静かにととのえられた時間~映画「PERFECT DAYS」を観て
ヴィム・ヴェンダース監督の映画が出る。
しかも、役所広司さん主演で。
何気なく通った地下鉄の看板で、新作が出ることを知ったとき
あ、絶対見なきゃ、と思った。
20代の頃、「ベルリン・天使の詩」が大好き過ぎて
ひとつひとつの言葉がうつくしく整っていて、DVDを買って、台詞を全部書き起こしたことを思い出した。
今思うと、我ながらちょっと病気だな、とは思うけど笑
それくらい、大好きな映画の監督の新作。
映画とかドラマなどの作品は
観たあと、しばらく身体のなかに残ってしまうので
ここ数年は、観るものをかなり選ぶようにしていたんだけど、これは即決だった。
☪︎*。꙳
役所広司さん演じる平山という初老の無口な男性。
トイレ掃除という、一見忌み嫌われやすい、でも無くてはならない大切な仕事を行っている。
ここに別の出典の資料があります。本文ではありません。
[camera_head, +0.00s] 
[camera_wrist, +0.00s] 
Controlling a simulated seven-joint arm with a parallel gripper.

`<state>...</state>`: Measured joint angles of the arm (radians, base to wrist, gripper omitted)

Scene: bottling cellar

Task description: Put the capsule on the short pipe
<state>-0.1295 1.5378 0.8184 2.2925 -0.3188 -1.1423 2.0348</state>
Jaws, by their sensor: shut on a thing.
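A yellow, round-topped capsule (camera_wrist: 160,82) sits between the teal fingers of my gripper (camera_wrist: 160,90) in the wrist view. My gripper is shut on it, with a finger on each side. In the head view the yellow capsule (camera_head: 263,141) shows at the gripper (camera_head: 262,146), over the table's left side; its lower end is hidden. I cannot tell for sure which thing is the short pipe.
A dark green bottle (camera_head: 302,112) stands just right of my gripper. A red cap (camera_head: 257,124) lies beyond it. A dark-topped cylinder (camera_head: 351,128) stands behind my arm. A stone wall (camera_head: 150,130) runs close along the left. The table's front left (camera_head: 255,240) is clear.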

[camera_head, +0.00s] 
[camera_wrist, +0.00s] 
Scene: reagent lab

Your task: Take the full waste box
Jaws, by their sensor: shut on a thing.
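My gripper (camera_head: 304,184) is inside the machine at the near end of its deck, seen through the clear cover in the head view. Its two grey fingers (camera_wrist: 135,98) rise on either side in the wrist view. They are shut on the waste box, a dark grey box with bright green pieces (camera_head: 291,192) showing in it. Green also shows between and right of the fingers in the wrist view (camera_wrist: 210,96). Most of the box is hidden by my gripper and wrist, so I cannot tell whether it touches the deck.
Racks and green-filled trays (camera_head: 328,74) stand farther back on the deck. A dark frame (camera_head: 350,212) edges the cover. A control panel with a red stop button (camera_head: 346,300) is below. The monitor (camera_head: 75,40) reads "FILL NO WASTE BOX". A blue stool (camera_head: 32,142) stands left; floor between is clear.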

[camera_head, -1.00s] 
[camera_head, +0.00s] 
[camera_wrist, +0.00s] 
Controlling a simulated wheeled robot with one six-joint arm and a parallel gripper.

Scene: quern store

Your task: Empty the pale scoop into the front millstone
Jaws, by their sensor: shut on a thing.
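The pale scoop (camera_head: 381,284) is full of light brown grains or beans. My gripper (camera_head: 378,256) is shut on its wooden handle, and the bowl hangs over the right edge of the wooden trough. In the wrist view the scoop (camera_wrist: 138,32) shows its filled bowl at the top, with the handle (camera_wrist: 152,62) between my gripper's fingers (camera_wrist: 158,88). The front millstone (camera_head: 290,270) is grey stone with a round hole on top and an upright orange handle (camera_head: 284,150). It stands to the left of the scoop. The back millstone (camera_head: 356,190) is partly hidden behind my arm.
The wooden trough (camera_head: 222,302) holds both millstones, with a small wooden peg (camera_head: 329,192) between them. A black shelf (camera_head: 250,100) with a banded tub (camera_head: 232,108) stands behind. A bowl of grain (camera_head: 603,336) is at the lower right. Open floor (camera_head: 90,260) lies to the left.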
誰に褒められるでもなく、自作のトイレ掃除用具を使い、丁寧にトイレ掃除を行う。
トイレ掃除中に、トイレを使いたい人が駆け込んでくる。
平山は黙ってトイレを出て、席を空ける。
トイレの白い壁に映る、木々の影が風に揺れる様子に、嬉しそうに目を細める。
平山の眼に、うつくしい光がともる。
その瞬間に、ハッと、息をのんだ。
ああ、この人は「丁寧に生きる」と決めている人だ。
そう、強く感じた。
平山が愛を感じたときの、嬉しそうに目を細める姿が好きだ。
朝、玄関を開けた瞬間見上げた空。
公園にいるパフォーマー。
愚痴ばっかりの同僚に懐く知的障害を持っているであろう男の子とのやり取り。
木の根っこにある木の赤ちゃんをそっと持ち帰るときの手つき。
ささやかで、どれもうつくしいものたち。
心を込められたものは、とてもうつくしい。
平山は、おそらくそのことを潜在的に知っていたんだと思う。
だからこそ、人が忌み嫌う仕事のなかにも、うつくしさや面白さを見出すことができていたし
自分のなかで、それにそぐわないと感じるものに対しては、沈黙を守っていた。
平山は、とても無口な男性だけれど
とてもたくさんのものを感じ、見つめていたんだろうなと感じる。
おそらく、人のなかに存在している醜悪さや理不尽さ、矛盾も。
それを知った上で、己にできることを淡々と、丁寧に生きている人がいる。
それは、私のなかで、大きな励みになった。
フィクションと言えば、それまでではあるけれど
それでも、私たちがすれ違っている人たちのなかに、平山のように生きている人がいるかもしれない。
そう思えると、ひとつひとつのことが、とても愛おしく感じられるし
私も、自分にできることをやろう、と、背筋が伸びるような気持ちになる。
今日も、わたしにできることを、丁寧にやっていこう。